La résurrection Dominique Dalcan

La résurrection Dominique Dalcan
Dominique Dalcan © F. Courtès

De battre son cœur s'était presque arrêté. Après neuf ans de silence discographique, voilà Dominique Dalcan qui revient de contrées infernales et signe un retour presque inespéré. Et comme son album Hirundo, lumineux et apaisé, est un enchantement, on ne peut que s'en réjouir.

RFI Musique : L'album s'ouvre sur cette phrase : "Je suis là, tu le crois ?". On imagine que ce n'est pas innocent...
Dominique Dalcan : Il y a un chemin accompli entre le moment où je me disais que je n'allais plus forcément chanter et cette collection de chansons. C'est un processus qui n'est pas forcément de l'ordre de l'incroyable, mais qui est étonnant pour moi quand même.

Vous considérez-vous comme un survivant ?
Non, même si certains médecins l'ont envisagé de la sorte. Je dirais plutôt un rescapé. Nous sommes tous confrontés à des épreuves dans la vie. Après, il faut y faire face. C'est ça les vrais challenges et c'est comme cela qu'on avance. Mon cas était d'ordre cardiaque. Ce qui est compliqué, c'est quand il y a un engagement vital en jeu.

Au-delà de vos soucis de santé, peut-on dire que vous êtes néanmoins un adepte des éclipses et des retours ?
C'est certain qu'il n'y a pas une volonté très carriériste dans mon parcours. Je vais là où l'envie me mène et là où les projets me semblent intéressants. A un moment donné de mon existence de chanteur, j'ai développé un projet parallèle électronique qui s'appelait Snooze. Cela m'a permis de découvrir d'autres territoires, d'autres scènes qu'avec la chanson française. C'était motivé par une curiosité évidente et un appétit musical pas forcément comblé à 100% dans le cadre de la chanson. Je n'ai pourtant pas arrêté d'être dans le mouvement.

Avez-vous hésité entre le projet Snooze et la chanson pour ce retour ?

Sur ce disque-là, cela ne pouvait qu'être fondamentalement un gars qui raconte ses histoires et qui essaie de le faire le plus simplement et avec le moins d'effets possible.

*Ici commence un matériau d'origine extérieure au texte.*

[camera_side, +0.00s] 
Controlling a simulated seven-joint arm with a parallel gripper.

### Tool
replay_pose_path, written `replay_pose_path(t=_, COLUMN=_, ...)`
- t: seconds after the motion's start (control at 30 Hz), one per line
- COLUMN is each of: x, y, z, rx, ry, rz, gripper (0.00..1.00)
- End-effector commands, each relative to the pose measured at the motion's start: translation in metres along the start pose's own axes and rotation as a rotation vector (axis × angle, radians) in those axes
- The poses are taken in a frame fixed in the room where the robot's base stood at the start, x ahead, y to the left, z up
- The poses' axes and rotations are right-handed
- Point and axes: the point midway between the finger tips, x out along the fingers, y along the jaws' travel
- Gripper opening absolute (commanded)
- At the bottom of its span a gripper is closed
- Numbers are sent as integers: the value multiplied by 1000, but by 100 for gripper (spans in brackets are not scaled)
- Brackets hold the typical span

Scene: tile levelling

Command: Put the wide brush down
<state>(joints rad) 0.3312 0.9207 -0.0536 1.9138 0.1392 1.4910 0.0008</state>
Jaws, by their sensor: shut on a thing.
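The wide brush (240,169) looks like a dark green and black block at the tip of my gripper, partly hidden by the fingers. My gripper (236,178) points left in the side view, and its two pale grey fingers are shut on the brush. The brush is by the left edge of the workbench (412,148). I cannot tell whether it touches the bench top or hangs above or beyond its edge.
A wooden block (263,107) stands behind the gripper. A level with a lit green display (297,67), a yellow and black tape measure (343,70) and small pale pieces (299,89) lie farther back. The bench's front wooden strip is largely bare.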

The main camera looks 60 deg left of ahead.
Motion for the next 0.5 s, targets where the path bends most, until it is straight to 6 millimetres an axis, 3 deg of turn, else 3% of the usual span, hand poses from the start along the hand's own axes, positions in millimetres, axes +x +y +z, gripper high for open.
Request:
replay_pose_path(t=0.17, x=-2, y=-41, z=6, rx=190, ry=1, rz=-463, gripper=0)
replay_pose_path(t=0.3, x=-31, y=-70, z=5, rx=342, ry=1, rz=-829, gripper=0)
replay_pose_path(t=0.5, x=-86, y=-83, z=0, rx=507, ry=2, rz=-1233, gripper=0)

Vous étiez revenu en 2011 avec le single Paratonnerre, chanson qui figure également sur ce disque. Pourquoi ne l'avez-vous pas sorti dans la foulée ?
Parce que j'ai eu à nouveau des galères. C'est là où c'est même devenu vraiment dangereux. Je voulais bien sûr sortir le disque juste après Paratonnerre, mais il y a eu un autre dessein. Cela a changé la donne et le choix des certains morceaux. J'en ai écrit d'autres, comme Sometimes.

Cet album, c'est un voyage intérieur ?
Ce sont des chansons autobiographiques avec des strates qui permettent des degrés d'interprétation divers. On part souvent de quelque chose d'individuel pour espérer avoir une aura davantage plurielle.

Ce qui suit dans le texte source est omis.